We will then revise the concepts of linear regression. We will then walk through fitting linear regressions in R. At the end of the day you will work in small groups to select a problem from a few options and then work on this problem together by quickly undertaking a descriptive analysis of the data, and then using regression to develop an answer. You will finish by visualising and presenting the results.

 

Day 5

Bringing it all together

To help you master the material covered this week, we will finish the course by revising the methods learned so far, and looking at fitting more complex linear regression models. These allow us to create a better approximation of reality in our models. We will also look at graphing the regression line of our interactions, and the model coefficients, to make our results clearly understandable.

 

Course format: 

This course may run in a computer lab, or you may be advised to bring your own laptop with R installed. ACSPRI staff and the course instructor will be able to help with this in the weeks leading up to the course.

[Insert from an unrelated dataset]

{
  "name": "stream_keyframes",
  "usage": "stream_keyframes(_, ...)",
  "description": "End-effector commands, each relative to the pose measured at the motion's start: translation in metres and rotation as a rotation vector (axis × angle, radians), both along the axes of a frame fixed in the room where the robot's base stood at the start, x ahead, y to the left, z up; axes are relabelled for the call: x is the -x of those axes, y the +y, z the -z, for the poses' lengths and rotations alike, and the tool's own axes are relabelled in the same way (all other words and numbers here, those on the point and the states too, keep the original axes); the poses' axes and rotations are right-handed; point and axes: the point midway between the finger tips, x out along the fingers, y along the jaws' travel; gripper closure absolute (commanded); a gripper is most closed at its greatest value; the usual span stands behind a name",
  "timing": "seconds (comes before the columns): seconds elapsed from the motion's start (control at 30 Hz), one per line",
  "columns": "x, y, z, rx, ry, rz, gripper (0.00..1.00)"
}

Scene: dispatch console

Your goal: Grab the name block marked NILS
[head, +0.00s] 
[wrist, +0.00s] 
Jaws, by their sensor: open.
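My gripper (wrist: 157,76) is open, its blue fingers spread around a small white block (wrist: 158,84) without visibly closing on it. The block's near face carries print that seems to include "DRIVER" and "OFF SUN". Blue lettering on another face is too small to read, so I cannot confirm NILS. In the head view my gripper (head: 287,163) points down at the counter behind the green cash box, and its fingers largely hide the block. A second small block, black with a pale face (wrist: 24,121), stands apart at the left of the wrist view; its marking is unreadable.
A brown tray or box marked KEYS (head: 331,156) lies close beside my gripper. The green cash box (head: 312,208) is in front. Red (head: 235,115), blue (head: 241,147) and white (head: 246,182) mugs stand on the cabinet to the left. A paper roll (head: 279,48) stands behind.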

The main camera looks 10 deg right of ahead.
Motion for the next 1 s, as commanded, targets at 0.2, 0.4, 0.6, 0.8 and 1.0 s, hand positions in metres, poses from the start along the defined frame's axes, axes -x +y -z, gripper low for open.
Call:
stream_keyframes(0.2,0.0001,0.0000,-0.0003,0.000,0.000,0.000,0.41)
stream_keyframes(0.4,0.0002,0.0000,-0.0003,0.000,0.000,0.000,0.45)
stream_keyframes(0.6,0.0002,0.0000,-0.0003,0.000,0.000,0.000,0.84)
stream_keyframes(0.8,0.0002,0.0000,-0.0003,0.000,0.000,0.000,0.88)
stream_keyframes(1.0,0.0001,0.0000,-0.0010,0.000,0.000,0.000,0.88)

We will let you know in advance.

Data and course notes will be provided.

Recommended Background: 

This is a course for subject matter experts who want to use more quantitative analysis in their work. By the end of the week you will be able to better conduct basic descriptive analysis and regression in R, and will be able to create impressive looking visualisations.

Participant feedback: 

[Shaun] made what could have been very dull, dry subject matter very accessible (Summer 2018)

 

It was a great introduction to R. I now feel confident starting to use R at work. The course was excellent at differentiating for the different levels. I felt challenged but not out of my depth. (Winter 2017)

 

Comprehensive coverage, good application potential (graphing, transforming data, programming etc) (Winter 2017)

Program where course next likely to be offered: 
Summer Program 2019
Notes: 

Instructor's bound course notes will be provided.